Colonel Ayoub Gassim told The Associated Press on Friday that at least 104 bodies have been pulled out of the waters near the western city, but that the expected death toll is likely to be higher since such boats usually carry up to 125 people.
Most of the victims appeared to be from sub-Saharan Africa, though their bodies were decomposed and it was not clear when they had drowned.
On Tuesday, the UN refugee agency said at least 880 people drowned over the past week following a series of shipwrecks as departures from the North African coast towards Italy surged.
Many of the boats are believed to have left from the shore around Zuwarah and Sabratha in Libya’s northwest.
A coastguard spokesman in Tripoli said no boats had been intercepted over the past two days, with rougher seas preventing patrols.
People smugglers in Libya have exploited political chaos and lawlessness to expand their activities along routes from sub-Saharan Africa, often working with local armed groups.
The head of the EU’s Mediterranean naval mission recently said that people smuggling was estimated to account for between 30 and 50 percent of the gross domestic product in northwestern Libya.
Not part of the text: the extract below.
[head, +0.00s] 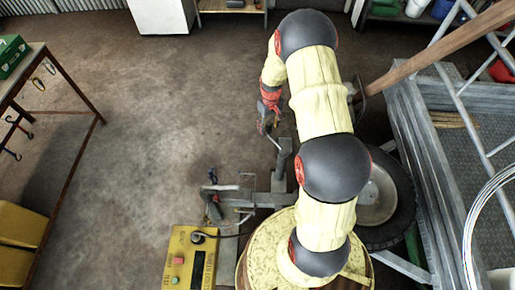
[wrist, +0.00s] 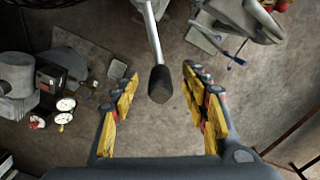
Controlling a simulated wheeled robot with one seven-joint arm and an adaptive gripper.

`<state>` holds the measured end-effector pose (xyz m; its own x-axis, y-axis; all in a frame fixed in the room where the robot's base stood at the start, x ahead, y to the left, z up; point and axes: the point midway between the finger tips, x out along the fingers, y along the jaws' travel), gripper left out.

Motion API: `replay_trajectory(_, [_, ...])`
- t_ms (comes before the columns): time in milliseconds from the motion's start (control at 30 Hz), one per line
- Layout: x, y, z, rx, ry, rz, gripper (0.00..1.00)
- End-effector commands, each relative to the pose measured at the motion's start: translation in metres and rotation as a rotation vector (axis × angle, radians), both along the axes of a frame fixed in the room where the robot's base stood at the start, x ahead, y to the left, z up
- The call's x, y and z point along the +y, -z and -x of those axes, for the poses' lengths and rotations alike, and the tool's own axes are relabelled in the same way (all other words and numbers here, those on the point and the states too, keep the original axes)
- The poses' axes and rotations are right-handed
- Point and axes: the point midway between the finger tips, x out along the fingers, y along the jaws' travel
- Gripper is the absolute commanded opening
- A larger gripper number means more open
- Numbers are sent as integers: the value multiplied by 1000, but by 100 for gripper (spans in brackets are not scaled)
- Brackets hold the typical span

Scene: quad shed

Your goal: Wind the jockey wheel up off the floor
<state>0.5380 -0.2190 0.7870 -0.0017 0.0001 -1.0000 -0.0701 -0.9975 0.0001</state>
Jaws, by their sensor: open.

Refugees and migrants reportedly pay smugglers hundreds of dollars for a place on boats, often flimsy inflatable craft that either sink or are picked up by international rescue missions.
The new Libyan government faces a complex challenge asserting its authority, while efforts to counter people trafficking were thrown into disarray by the conflict that followed Libya’s 2011 uprising, and the coastguard feels abandoned.
“The only assistance we have been offered so far is promises,” Colonel Abdulssmad Massoud, of the coastguard in Tripoli, told the Reuters news agency.
So far this year more than 40,000 people have crossed the Mediterranean Sea from North Africa to Italy by paying people smugglers for the journey, broadly in line with a steep increase in numbers since 2014.